Es la vieja historia del Almirante inglés John Byng, ejecutado en 1757 no por haberse comportado con enorme cobardía, sino por no haberse comportado con el valor que le exigía un gobierno británico que lo había invertido todo en una marina de la que dependía su poder militar. Como escribió Voltaire dos años más tarde, Byng “fue ejecutado para animar a los demás” almirantes: para que supieran que había que dar el callo. Más de dos siglos después, Grecia fue el país elegido por parte de la clase política alemana para dar un ejemplo a toda la eurozona, en plan almirante Byng, como explica en Yannis Varoufakis en sus memorias sobre su fugaz paso por el Ministerio de Finanzas griego, Adults in the room (2017).
En el libro, Varoufakis ofrece detalles fascinantes sobre la política a nivel comunitario, y la división interna en Alemania entre el bando “blando” de la entonces canciller Angela Merkel, siempre en contra del Grexit –la salida de Grecia del euro que llegó a parecer hasta probable en 2015– y el bando “duro” del ministro de Economía Wolfgang Schauble, favorable a utilizar un posible Grexit como advertencia a los demás.
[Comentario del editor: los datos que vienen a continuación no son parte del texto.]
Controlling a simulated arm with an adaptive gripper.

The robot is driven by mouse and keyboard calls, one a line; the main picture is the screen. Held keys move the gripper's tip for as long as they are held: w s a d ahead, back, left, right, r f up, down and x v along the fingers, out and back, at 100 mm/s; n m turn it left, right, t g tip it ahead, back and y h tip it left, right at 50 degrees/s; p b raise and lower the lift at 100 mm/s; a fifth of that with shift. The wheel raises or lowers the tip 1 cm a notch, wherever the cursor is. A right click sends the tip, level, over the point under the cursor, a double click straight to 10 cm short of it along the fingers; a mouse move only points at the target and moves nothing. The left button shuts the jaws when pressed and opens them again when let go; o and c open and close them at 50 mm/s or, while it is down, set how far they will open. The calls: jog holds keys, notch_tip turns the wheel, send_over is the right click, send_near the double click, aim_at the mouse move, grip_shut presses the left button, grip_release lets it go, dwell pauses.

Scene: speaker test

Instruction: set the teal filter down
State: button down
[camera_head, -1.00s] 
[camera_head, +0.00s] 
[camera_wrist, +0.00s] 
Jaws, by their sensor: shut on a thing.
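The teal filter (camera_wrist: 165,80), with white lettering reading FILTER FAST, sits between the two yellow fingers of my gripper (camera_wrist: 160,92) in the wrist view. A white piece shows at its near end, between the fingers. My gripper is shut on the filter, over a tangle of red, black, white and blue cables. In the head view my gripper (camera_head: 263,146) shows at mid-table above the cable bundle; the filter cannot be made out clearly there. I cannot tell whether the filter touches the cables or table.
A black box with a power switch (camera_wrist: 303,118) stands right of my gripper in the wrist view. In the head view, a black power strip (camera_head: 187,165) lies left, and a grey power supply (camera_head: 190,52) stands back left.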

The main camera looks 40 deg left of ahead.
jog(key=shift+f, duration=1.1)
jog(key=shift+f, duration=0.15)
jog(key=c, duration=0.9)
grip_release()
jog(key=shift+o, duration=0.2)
Varoufakis explica que, en contra de los que le han descrito como pirómano que llevó a la eurozona al límite con su plan de recuperar la independencia monetaria de Grecia, la realidad es que él siempre consideró un posible Grexit como un plan Z, solo de último recurso. Un plan real, con altas posibilidades de éxito, pero que no era deseable implementar.
Su estrategia, indica, siempre fue llevar al límite las negociaciones porque, cuando Alemania viera que Grecia no iba de farol, entonces cedería y aceptaría el deseado perdón de la enorme deuda externa que resultaba el problema fundamental (para nada el único) de Grecia: es su complejo modo de decir que iba casi de farol, lo que explica el referéndum en el que el pueblo griego rechazó un rescate, en efecto prefiriendo el Grexit, pero no del todo; y que en su opinión era realmente Alemania la que sí iba de farol.
Al final, Varoufakis fue destituido al día siguiente del referéndum, no hubo recorte de la deuda griega y sí austeridad a punta pala que hundió la renta del país y generado la mayor pérdida de riqueza desde la invasión alemana en la Segunda Guerra Mundial.
La economía griega se ha recuperado un poco desde entonces, pero Grecia sigue, por cierto, de deuda hasta arriba. La película de terror de la eurozona no ha terminado, solo está por entrar el próximo capítulo. Ya les aviso de que se salvan pocos protagonistas.